When it comes to health and fitness goals, some dieticians or strategists will recommend you make smaller goals rather than large ones, as the failure to reach a goal can be met with disappointment.

Excluding diet, sleep, and exercise tips, here are some simple ways not to accidentally allow your brain to set you up for failure.

  1. Don’t bring high-calorie foods into the house

As the author’s research shows, you’ll have a very good idea of where the chocolate, potato chips, or other goodies in your house are after you’ve enjoyed them. Unless you have a friend who can actively hide them for you, your brain will tend towards them for several reasons. One of which is….

2. Willpower is limited

It’s a well-established fact that willpower is a finite and depletable mental resource, and that the exercise of it in one occasion makes further exercising more difficult. Renowned sleep expert Dr. Matthew Walker published a study in 2013, that found a complex interaction between lack of sleep and poorer dietary choices, while another study found that chronic sleep loss tends to increase, by the order of 200 – 300 calories, the amount of snacking done during a wake cycle.

If it’s difficult to exercise restraint when selecting your snacks — either healthy or unhealthy, it could be that you are in a willpower depleted state. Moreover, don’t allow yourself to fall into the trap of food choices in a low willpower state by….

3. Never waiting until after work to have a dinner plan

If you get home after nine hours under artificial light and driving through traffic and you have unhealthy or high-calorie foods in the house, don’t risk leaving it late in deciding what’s for dinner, as you’re far more likely to select a high-calorie snack and call it a day when you are tired, or have exercised your willpower throughout the course of the day.

One way you can ensure you take care of dinner responsibly is to…

4. Make cooking dinner a habit

The derailment of goals in a willpower depleted state is easy to do if you’ve built up bad habits.

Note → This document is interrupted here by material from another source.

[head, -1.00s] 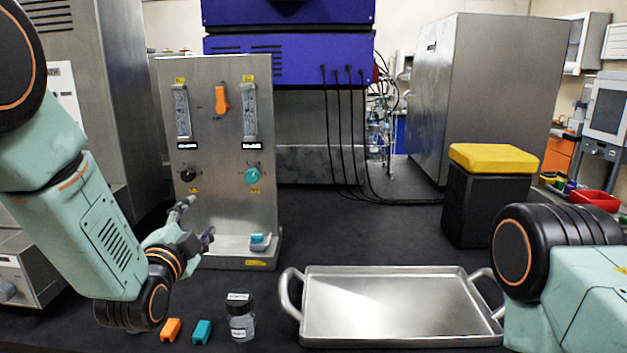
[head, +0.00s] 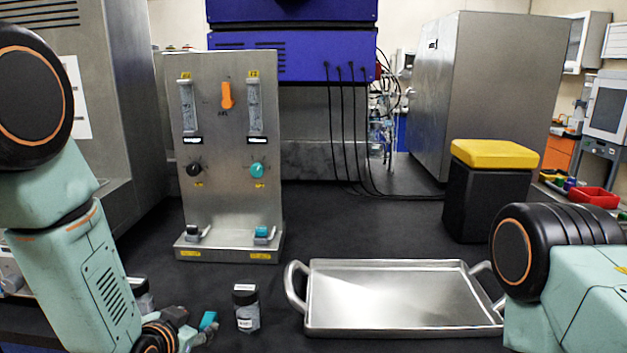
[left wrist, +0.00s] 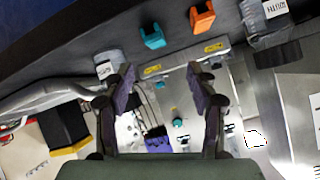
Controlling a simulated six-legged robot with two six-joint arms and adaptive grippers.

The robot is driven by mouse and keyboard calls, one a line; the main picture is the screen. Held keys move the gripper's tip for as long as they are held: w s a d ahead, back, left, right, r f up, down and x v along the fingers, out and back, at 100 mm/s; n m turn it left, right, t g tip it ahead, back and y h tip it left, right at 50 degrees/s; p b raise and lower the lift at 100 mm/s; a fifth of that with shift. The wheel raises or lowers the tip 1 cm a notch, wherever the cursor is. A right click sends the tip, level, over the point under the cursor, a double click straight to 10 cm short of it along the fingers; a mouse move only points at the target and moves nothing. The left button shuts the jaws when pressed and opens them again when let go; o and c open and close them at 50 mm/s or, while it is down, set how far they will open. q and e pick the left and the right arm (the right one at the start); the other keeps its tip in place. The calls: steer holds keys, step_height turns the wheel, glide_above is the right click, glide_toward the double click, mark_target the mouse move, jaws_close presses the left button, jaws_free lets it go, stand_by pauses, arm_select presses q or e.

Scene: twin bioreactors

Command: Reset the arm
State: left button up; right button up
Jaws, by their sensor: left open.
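My left gripper (head: 192,328) is low at the bottom left of the head view, in front of the panel and left of a capped vial (head: 246,308). In the left wrist view its two dark fingers (left wrist: 162,84) are spread, with nothing held between them. A teal clip (head: 208,321) lies on the table by the gripper and also shows in the left wrist view (left wrist: 152,37). An orange clip (left wrist: 202,17) shows beside it there; the gripper hides it in the head view. My right arm's link stands at the right edge; its gripper is out of view.
A handled metal tray (head: 395,295) lies at centre right. Another container (head: 142,292) is partly hidden behind my left arm. A yellow-topped black bin (head: 490,190) stands farther back.

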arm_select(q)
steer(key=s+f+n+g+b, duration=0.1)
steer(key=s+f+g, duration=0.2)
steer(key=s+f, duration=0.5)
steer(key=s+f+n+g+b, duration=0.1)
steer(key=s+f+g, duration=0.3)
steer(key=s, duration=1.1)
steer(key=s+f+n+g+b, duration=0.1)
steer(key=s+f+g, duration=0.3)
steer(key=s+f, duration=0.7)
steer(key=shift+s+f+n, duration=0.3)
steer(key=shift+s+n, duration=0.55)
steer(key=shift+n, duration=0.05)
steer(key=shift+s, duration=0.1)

Conversely, the derailment of goals in a willpower depleted state is difficult if you’ve built up good habits.

“Impetus for responding is outsourced to contextual cues, habit performance does not depend on the finite self-control resources required for more deliberative actions,” read a meta-analysis of five studies published in 2013.

“When these resources are limited, people are unable to deliberately choose or inhibit responses, and they become locked into repeating their habits.”

In short, even a sleep-deprived office worker can resist the hunter-gatherer instinct of reaching for the bag of peanut butter-filled pretzels if they have built of long-term habits of cooking meat and vegetables instead.